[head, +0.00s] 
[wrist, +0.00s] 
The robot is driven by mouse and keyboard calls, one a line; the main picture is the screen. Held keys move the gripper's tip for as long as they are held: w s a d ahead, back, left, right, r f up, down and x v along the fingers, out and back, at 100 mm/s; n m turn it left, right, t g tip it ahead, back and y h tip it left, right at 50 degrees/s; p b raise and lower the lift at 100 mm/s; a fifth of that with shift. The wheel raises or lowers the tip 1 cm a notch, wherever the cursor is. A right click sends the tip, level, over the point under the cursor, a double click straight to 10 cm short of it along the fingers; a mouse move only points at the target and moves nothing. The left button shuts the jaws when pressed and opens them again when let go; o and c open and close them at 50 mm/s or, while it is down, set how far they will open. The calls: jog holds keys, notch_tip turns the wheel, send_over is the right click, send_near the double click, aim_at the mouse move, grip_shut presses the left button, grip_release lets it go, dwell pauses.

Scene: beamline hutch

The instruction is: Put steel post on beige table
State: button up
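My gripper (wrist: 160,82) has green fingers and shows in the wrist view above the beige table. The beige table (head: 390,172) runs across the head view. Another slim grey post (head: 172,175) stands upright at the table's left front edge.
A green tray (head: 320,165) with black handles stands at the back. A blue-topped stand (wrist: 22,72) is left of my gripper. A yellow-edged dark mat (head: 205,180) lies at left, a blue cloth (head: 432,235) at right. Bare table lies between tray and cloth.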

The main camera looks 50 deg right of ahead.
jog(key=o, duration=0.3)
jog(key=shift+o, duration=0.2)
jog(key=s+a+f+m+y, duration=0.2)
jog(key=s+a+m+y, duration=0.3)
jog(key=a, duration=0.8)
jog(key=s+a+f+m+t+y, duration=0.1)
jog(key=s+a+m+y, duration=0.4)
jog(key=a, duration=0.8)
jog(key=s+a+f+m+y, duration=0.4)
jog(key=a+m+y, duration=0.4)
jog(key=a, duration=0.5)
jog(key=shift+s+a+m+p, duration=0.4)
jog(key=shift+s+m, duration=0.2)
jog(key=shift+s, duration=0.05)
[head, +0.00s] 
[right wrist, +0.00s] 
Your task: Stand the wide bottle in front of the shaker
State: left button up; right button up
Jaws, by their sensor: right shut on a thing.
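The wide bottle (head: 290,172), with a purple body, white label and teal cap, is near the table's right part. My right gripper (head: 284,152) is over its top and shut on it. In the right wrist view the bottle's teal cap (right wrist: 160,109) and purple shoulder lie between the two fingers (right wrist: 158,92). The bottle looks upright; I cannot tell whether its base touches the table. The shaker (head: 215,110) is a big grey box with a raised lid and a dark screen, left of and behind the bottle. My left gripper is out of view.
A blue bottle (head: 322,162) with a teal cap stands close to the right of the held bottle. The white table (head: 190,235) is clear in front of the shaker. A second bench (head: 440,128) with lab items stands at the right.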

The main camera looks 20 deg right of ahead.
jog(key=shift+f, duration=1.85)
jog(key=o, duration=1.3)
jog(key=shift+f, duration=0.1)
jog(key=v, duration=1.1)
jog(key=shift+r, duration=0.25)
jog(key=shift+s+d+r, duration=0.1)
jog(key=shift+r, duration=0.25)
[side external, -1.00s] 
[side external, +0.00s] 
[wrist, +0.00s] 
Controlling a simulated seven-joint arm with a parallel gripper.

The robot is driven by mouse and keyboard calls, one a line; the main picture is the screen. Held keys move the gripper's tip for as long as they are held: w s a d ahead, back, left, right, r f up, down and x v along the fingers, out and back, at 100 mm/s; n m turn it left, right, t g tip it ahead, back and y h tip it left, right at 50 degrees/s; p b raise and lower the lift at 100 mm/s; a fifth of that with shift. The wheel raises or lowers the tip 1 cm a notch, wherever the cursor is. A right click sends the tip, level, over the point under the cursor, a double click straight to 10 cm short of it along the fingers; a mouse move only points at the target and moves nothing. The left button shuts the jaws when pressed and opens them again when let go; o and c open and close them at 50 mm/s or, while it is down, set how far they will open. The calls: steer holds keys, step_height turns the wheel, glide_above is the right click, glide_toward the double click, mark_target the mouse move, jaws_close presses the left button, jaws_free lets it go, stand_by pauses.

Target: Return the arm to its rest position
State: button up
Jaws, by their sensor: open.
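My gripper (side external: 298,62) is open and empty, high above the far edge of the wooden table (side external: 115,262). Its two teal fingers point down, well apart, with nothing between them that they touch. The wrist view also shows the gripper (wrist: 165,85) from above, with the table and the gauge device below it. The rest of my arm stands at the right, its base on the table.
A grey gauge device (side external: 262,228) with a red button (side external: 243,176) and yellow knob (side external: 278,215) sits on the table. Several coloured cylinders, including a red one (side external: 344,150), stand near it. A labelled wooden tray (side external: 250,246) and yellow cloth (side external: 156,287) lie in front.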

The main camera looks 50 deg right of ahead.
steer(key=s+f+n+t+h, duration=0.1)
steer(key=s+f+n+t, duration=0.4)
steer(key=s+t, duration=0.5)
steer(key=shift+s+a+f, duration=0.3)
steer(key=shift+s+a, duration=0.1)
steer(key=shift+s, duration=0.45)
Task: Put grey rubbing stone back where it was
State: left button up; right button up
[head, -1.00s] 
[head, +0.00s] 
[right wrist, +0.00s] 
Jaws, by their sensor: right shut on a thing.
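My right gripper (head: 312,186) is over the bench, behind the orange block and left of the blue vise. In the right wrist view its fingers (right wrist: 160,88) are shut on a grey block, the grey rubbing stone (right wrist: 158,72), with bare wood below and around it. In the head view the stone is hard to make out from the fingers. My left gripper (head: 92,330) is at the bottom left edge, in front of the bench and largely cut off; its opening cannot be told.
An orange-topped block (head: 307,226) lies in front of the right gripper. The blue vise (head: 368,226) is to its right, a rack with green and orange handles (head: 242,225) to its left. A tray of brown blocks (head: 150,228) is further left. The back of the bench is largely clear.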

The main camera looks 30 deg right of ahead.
+--
◆ **EXERCISE DIRECTIONS**
Everything in the listing above should be restated exactly.

◆ **WRITTEN RESPONSE**
[head, +0.00s] 
[wrist, +0.00s] 
The robot is driven by mouse and keyboard calls, one a line; the main picture is the screen. Held keys move the gripper's tip for as long as they are held: w s a d ahead, back, left, right, r f up, down and x v along the fingers, out and back, at 100 mm/s; n m turn it left, right, t g tip it ahead, back and y h tip it left, right at 50 degrees/s; p b raise and lower the lift at 100 mm/s; a fifth of that with shift. The wheel raises or lowers the tip 1 cm a notch, wherever the cursor is. A right click sends the tip, level, over the point under the cursor, a double click straight to 10 cm short of it along the fingers; a mouse move only points at the target and moves nothing. The left button shuts the jaws when pressed and opens them again when let go; o and c open and close them at 50 mm/s or, while it is down, set how far they will open. The calls: jog holds keys, notch_tip turns the wheel, send_over is the right click, send_near the double click, aim_at the mouse move, grip_shut presses the left button, grip_release lets it go, dwell pauses.

Scene: beamline hutch

The instruction is: Put steel post on beige table
State: button up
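My gripper (wrist: 160,82) has green fingers and shows in the wrist view above the beige table. The beige table (head: 390,172) runs across the head view. Another slim grey post (head: 172,175) stands upright at the table's left front edge.
A green tray (head: 320,165) with black handles stands at the back. A blue-topped stand (wrist: 22,72) is left of my gripper. A yellow-edged dark mat (head: 205,180) lies at left, a blue cloth (head: 432,235) at right. Bare table lies between tray and cloth.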

The main camera looks 50 deg right of ahead.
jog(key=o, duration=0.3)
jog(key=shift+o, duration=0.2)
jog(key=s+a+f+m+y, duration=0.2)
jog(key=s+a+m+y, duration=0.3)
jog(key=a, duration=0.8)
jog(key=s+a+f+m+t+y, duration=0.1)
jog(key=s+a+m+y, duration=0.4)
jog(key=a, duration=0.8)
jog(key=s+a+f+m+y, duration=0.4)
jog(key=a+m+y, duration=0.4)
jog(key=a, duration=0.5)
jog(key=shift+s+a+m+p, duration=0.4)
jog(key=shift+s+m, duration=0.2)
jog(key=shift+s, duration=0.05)
[head, +0.00s] 
[right wrist, +0.00s] 
Your task: Stand the wide bottle in front of the shaker
State: left button up; right button up
Jaws, by their sensor: right shut on a thing.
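The wide bottle (head: 290,172), with a purple body, white label and teal cap, is near the table's right part. My right gripper (head: 284,152) is over its top and shut on it. In the right wrist view the bottle's teal cap (right wrist: 160,109) and purple shoulder lie between the two fingers (right wrist: 158,92). The bottle looks upright; I cannot tell whether its base touches the table. The shaker (head: 215,110) is a big grey box with a raised lid and a dark screen, left of and behind the bottle. My left gripper is out of view.
A blue bottle (head: 322,162) with a teal cap stands close to the right of the held bottle. The white table (head: 190,235) is clear in front of the shaker. A second bench (head: 440,128) with lab items stands at the right.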

The main camera looks 20 deg right of ahead.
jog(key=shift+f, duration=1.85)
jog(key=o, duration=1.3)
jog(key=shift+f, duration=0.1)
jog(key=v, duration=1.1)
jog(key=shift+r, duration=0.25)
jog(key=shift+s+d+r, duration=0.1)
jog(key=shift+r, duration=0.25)
[side external, -1.00s] 
[side external, +0.00s] 
[wrist, +0.00s] 
Controlling a simulated seven-joint arm with a parallel gripper.

The robot is driven by mouse and keyboard calls, one a line; the main picture is the screen. Held keys move the gripper's tip for as long as they are held: w s a d ahead, back, left, right, r f up, down and x v along the fingers, out and back, at 100 mm/s; n m turn it left, right, t g tip it ahead, back and y h tip it left, right at 50 degrees/s; p b raise and lower the lift at 100 mm/s; a fifth of that with shift. The wheel raises or lowers the tip 1 cm a notch, wherever the cursor is. A right click sends the tip, level, over the point under the cursor, a double click straight to 10 cm short of it along the fingers; a mouse move only points at the target and moves nothing. The left button shuts the jaws when pressed and opens them again when let go; o and c open and close them at 50 mm/s or, while it is down, set how far they will open. The calls: steer holds keys, step_height turns the wheel, glide_above is the right click, glide_toward the double click, mark_target the mouse move, jaws_close presses the left button, jaws_free lets it go, stand_by pauses.

Target: Return the arm to its rest position
State: button up
Jaws, by their sensor: open.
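My gripper (side external: 298,62) is open and empty, high above the far edge of the wooden table (side external: 115,262). Its two teal fingers point down, well apart, with nothing between them that they touch. The wrist view also shows the gripper (wrist: 165,85) from above, with the table and the gauge device below it. The rest of my arm stands at the right, its base on the table.
A grey gauge device (side external: 262,228) with a red button (side external: 243,176) and yellow knob (side external: 278,215) sits on the table. Several coloured cylinders, including a red one (side external: 344,150), stand near it. A labelled wooden tray (side external: 250,246) and yellow cloth (side external: 156,287) lie in front.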

The main camera looks 50 deg right of ahead.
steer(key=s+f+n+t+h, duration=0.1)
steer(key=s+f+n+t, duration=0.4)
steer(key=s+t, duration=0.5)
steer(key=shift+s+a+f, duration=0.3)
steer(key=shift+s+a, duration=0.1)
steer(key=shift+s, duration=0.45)
Task: Put grey rubbing stone back where it was
State: left button up; right button up
[head, -1.00s] 
[head, +0.00s] 
[right wrist, +0.00s] 
Jaws, by their sensor: right shut on a thing.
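My right gripper (head: 312,186) is over the bench, behind the orange block and left of the blue vise. In the right wrist view its fingers (right wrist: 160,88) are shut on a grey block, the grey rubbing stone (right wrist: 158,72), with bare wood below and around it. In the head view the stone is hard to make out from the fingers. My left gripper (head: 92,330) is at the bottom left edge, in front of the bench and largely cut off; its opening cannot be told.
An orange-topped block (head: 307,226) lies in front of the right gripper. The blue vise (head: 368,226) is to its right, a rack with green and orange handles (head: 242,225) to its left. A tray of brown blocks (head: 150,228) is further left. The back of the bench is largely clear.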

The main camera looks 30 deg right of ahead.

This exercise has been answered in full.